William Morris and Hyde Park

Post date: May 4, 2010 9:58:23 PM

by Leslie Jones

In the summer of 1884 William Morris was speaking regularly in Hyde Park, Regents Park, and Victoria Park in the East End, together with H.M. Hyndman, John Burns, Tom Mann, Jack Williams, and others. He was one of a small knot of Socialists who spoke at the great Franchise meeting in Hyde Park, on July 21st, 1884. They provided themselves with a little cart with a red flag, from which they distributed their manifesto and tried to sell their newspaper. Little success was made in trying to convert the enthusiasm of the occasion to their own use. J.W. Mackail in 'The Life of William Morris, vol. 1 & 2' published by Longmans, Green and Co. 1889, notes that "In the main they were unnoticed and swallowed up in the vast crowd." Morris wrote next day "We found it easy work getting rid of the gratis literature but hard to sell anything." The attempts at speaking from the mound of the reservoir in the Park were little more successful. A contemptuous reference by one of the speakers (John Burns) to John Bright raised a storm of hooting in the audience; the crowd began to push and sway, and the ring of friends around the banner was broken up and dispersed. There was no actual violence, a suggestion that the unpopular speaker should be put in the Serpentine was not taken up: but the day was over as far as any attempt to influence the crowd was concerned. On Saturday June 12th 1886, William Morris spoke at Hyde Park near the Marble Arch. Writing to his daughter Jenny on June 15th he said "I was quite nervous about it, I don't know why: because when I was speaking at Stratford I was not nervous at all, though I expected the police to attack us. At Hyde Park we had a very quiet and rather good audience and sold 4 quires of 'Commonweal': and I spoke twice, the second time not at all nervously." On Sunday morning, July 18th 1886, in accordance with advertised arrangement, William Morris was addressing an outdoor meeting in Bell Street off the Edgware Road. An inspector of Police appeared on the scene, the crowd groaned, but made way for him. He came up 'mighty civil' and told Morris to stop speaking: Morris refused, his name and address were taken, and went away again. Morris was summoned two days afterwards at the Marylebone Police Court: the technical offence of obstructing the highway was of course indisputable, and he was fined a shilling and costs. This was his last encounter with authority in the cause of freedom of speech.

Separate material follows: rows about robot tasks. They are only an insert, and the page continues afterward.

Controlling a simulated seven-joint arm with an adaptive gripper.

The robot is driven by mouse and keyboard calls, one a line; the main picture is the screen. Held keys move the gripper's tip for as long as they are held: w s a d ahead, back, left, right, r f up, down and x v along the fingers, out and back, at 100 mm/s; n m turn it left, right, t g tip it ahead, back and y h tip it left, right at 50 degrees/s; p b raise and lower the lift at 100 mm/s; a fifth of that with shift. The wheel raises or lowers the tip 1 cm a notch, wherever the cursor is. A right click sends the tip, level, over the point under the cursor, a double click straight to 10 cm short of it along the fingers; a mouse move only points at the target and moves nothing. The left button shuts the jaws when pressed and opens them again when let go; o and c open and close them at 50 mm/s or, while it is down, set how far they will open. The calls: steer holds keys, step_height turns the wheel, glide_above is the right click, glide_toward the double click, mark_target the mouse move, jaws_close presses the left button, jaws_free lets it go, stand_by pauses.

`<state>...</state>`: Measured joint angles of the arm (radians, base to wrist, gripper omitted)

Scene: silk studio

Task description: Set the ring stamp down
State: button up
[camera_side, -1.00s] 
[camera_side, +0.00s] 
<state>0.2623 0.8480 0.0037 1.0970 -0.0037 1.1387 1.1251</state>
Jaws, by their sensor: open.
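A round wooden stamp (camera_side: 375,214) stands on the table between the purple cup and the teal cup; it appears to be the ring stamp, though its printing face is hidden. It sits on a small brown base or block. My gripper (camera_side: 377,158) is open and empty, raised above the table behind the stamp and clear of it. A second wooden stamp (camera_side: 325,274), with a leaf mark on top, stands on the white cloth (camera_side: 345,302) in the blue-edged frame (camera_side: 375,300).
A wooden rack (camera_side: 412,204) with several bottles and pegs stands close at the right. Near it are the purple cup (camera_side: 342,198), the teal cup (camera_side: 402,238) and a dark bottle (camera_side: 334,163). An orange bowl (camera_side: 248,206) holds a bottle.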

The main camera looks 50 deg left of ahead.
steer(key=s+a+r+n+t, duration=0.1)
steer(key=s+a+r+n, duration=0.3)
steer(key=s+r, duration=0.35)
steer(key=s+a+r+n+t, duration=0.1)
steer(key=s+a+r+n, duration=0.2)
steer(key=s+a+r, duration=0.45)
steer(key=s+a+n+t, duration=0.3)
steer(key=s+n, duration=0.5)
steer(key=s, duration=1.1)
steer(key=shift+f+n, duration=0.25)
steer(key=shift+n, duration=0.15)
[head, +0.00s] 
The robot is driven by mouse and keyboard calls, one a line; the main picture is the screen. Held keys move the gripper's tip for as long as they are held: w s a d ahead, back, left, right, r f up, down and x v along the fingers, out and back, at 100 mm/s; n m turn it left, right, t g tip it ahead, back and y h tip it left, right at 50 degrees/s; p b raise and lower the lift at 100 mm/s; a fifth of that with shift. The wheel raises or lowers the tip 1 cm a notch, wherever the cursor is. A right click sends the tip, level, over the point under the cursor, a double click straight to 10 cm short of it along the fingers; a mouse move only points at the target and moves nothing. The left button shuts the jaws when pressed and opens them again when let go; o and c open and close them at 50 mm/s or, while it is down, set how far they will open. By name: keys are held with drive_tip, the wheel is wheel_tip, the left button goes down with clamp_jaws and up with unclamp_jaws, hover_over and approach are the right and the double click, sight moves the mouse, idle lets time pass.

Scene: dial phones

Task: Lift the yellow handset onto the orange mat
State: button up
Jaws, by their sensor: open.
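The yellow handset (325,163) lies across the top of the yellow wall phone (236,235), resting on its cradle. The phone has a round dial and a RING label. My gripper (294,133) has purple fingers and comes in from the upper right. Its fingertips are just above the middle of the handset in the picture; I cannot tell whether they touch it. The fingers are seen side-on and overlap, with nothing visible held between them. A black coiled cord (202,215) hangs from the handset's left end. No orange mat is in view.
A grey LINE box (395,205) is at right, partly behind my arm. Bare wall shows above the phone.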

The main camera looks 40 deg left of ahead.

In October 1887 Morris's interlude 'The Tables Turned, or Nupkins Awakened' was produced at the Farringdon Road office of the Socialist League for the benefit of 'The Commonweal'. It was performed there on October 15th. Morris himself acting in it, and was so successful that it was repeated three times. Shaw says he had never been present at such an overwhelmingly successful first night. The scene is 'A Court of Justice', and the case is heard by Mr. Justice Nupkins. Morris himself took the part of the Archbishop of Canterbury, called as a witness for the defence in a police prosecution of a member of the Socialist League on a charge of obstruction and riot. The Archbishop had gone to see for himself what a socialist meeting was really like. But he was disappointed by the 'extreme paucity of the audience' and disgusted by 'the rude and coarse words' of the prisoner, who had complained that it was 'damned hard lines to have to speak to a lamp-post, a kid, and an old buffer', by the latter vulgarity indicating myself as I understand. Philip Henderson in 'William Morris: his life, work and friends' published by Thames and Hudson in 1967 says "Morris drew upon his own experiences of open-air meetings and attendances at police courts." The trial of the comrade is interrupted by the singing of the 'Marseillaise' and the outbreak of the revolution offstage. The play ends at Kelmscott in the world of 'News from Nowhere' a socialist commonwealth and Nupkins, in a world without lawyers, ie condemned to dig potatoes as a temporary penance.